Et puis, nous avons découvert le Soweto, beaucoup plus « branché ». A quelques mètres des bidonvilles. Une longue et large avenue, où sont installés, bar, restaurant, galerie d'art, où des musiciens arpentent les trottoirs. Là, les bus déversent les touristes en manque de sensation, qui pourront dire à leurs amis lors d'un dîner à leur retour, être allés à Soweto, comme s'ils avaient caresser le dragon. Nous y croisons un groupe de « Hell Angels », gros Allemands tatoués, bandana sur la tête, enfourchant de grosses « Harleys ». Tout autour, vendeurs de souvenirs se pressent, flairant la bonne journée, face à ces touristes à la peau blanche, et à la banane ceinturée autour d'un petite ventre bedonnant. Apparemment, Soweto est devenu le lieu où il faut aller, et être vu. Il existe même des tours organisés de Soweto à vélo. Mais pas question de s’aventurer dans le Soweto pauvre. Notre guide, en riant, nous dit que si ces gens venaient à y pénétrer, ils en reviendraient nus et sans vélos. Ce quartier « branché » attire également la foule, pour une toute autre raison : la maison de Nelson Mandela. C'est là qu'il s'installa, d'abord avec sa première épouse Evelyn et ensuite avec sa deuxième femme Winnie, pendant qu'il exerçait son métier d'avocat.

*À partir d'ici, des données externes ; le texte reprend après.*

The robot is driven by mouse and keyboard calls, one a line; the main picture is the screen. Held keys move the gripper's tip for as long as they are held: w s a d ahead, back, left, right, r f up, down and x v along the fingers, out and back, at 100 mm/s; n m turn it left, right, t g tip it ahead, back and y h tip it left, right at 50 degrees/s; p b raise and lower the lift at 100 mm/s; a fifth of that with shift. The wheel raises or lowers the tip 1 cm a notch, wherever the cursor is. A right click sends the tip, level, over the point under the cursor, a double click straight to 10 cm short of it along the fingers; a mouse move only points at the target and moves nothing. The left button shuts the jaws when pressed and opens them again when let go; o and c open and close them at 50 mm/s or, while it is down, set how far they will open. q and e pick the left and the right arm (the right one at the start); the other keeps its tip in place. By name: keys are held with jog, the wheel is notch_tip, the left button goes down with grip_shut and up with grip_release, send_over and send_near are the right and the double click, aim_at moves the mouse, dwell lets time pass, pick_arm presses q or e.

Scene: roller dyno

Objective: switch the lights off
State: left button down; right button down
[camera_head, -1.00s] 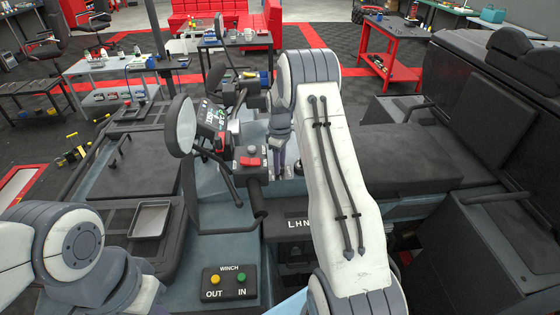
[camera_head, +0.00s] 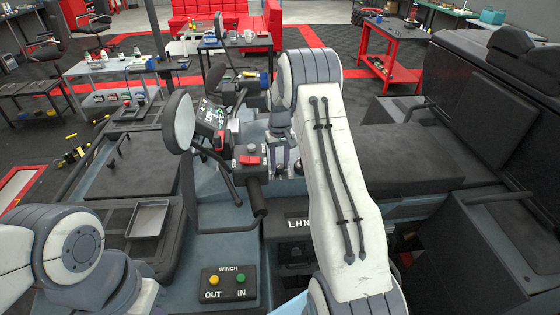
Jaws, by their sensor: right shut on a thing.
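My right gripper (camera_head: 284,160) reaches down beside the right end of the handlebar, partly hidden by my right arm. Its jaws are shut on a small part that I cannot make out clearly. A control block with a red switch (camera_head: 251,160) sits on the handlebar just left of the gripper. The dash panel (camera_head: 211,115) with small coloured marks is farther left, behind the mirror. I cannot tell which control works the lights, or whether the lights are lit. My left arm is at the lower left, with its gripper out of view.
A round mirror (camera_head: 179,122) stands left of the handlebar. A shallow tray (camera_head: 148,220) lies on the left deck. The black seat (camera_head: 408,150) is right of my right arm.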

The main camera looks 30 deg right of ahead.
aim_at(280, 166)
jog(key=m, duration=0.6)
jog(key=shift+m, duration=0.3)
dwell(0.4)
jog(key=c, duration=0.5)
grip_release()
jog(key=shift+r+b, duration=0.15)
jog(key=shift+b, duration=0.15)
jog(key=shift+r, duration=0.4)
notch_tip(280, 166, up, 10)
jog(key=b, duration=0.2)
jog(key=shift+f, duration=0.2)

Cette maison, située en haut du quartier, se visite. C'est une maison construite, sur le principe de la « Boite d'allumette », petite et rectangulaire. 









En sortant du quartier, nous passons devant les deux très hautes cheminées, de ce qui devait être une centrale à charbon desservant Soweto. Mais, les habitants ont vite compris que les fumées de la centrale allaient envahir le quartier. Alors, un jour, ils ont tout détruit, avant la mise en fonction. Aujourd'hui, il ne reste que ces deux hautes cheminées, devenues l'emblème de Soweto, et d'où, la jeunesse « branchée », en mal de sensation, pratique le saut à l'élastique !



Il est presque seize heures, il est temps de rentrer à notre lodge, tout près de l'aéroport. Nous quittons notre guide, avec lequel nous avons beaucoup ri, et profité de cette belle journée. Nos yeux se tournent désormais vers la France, que nous devons retrouver mardi, après un long périple, avion/train.